Self-directed learning is the deepest learning. The best learning is rooted in reality. The college students I teach (and many students I have known in my life) reference this thing called “the real world” all the time. “When are we going to need this in the real world,” we say. I am starting to see the wisdom of such a statement that has previously seemed like the complaint of a lazy mind. Children want nothing more than to make sense of the real world (and not the artificial and abstracted world of school). Holt states this well.

To make an abstraction out of some part of reality we must take some meaning out of it…. Children resist this continual abstracting because their chief business in life is finding and making meaning, putting meaning into a world that must at first seem wholly meaningless to them. It is not a weakness on their part but a strength. (104)
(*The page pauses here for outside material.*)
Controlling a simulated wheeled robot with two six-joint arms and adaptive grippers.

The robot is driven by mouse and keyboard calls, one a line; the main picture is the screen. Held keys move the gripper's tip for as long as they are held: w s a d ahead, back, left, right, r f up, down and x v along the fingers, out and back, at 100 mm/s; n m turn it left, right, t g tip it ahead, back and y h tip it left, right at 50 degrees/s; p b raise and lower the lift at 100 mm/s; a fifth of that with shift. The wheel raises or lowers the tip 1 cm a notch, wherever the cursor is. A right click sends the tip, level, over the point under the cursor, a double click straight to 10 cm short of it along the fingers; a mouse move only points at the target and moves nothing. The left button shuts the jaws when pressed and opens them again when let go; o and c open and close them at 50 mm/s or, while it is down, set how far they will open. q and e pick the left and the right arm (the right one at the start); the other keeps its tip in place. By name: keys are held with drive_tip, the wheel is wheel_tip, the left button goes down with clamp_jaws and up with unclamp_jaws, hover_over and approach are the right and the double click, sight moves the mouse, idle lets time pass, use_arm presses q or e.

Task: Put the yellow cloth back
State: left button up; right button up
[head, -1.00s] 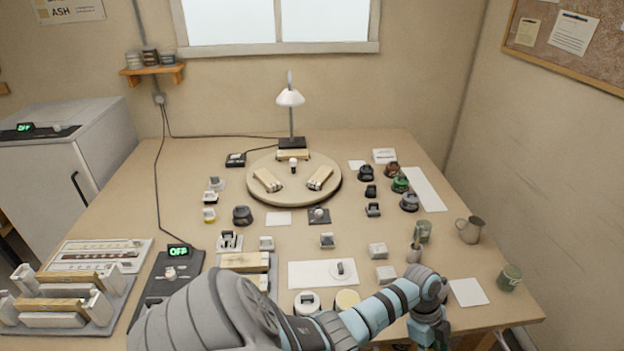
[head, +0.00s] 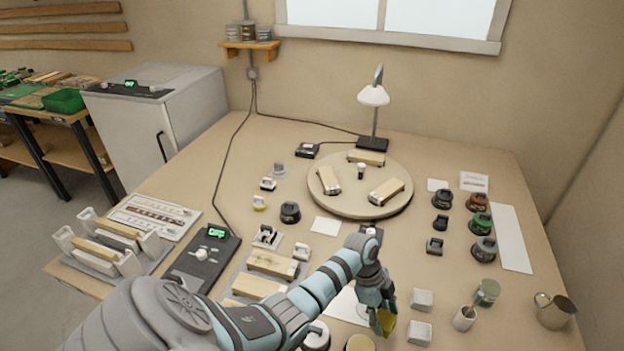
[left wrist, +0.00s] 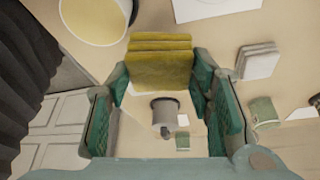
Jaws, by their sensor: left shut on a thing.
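The yellow cloth (head: 387,322) is a small folded block. It also shows in the left wrist view (left wrist: 158,66), at the fingertips. My left gripper (head: 376,304) is shut on it and holds it over the front middle of the bench. In the left wrist view, the green-padded fingers of my left gripper (left wrist: 160,84) stand on either side of the cloth. The arm hides part of the bench below it. My right gripper is in neither view.
Two white folded blocks (head: 422,300) lie just right of the cloth. A round, cream-topped tin (head: 360,343) is near the front edge. A round turntable (head: 350,204) is behind.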

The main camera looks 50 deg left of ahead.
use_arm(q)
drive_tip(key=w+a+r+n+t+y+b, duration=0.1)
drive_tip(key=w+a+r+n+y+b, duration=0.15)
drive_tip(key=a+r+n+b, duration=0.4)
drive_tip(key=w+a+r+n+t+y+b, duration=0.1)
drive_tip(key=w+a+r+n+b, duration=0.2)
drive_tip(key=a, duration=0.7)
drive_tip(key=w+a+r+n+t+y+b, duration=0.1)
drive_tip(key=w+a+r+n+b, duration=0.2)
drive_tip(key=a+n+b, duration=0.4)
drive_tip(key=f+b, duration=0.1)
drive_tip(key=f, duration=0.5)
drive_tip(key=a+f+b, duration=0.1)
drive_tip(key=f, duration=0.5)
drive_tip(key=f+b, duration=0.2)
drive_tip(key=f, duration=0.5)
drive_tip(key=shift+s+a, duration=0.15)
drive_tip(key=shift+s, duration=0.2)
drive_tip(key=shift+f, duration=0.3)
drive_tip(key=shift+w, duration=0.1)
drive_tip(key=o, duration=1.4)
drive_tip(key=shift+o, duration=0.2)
So, on our regular long drives to our real world adventures about town, I will find some comfort in Aidan’s incessant questioning about literally everything, his ongoing chatter, his moments of silence as he thinks to himself (and ignores us), his assumptions that we are right there with him as he connects stray details from literally months prior with something he just now observed. All of this, I understand, is his making sense of the world around him in a way that is very real, deep and lasting, and in a way that demonstrates he is, indeed, learning all the time.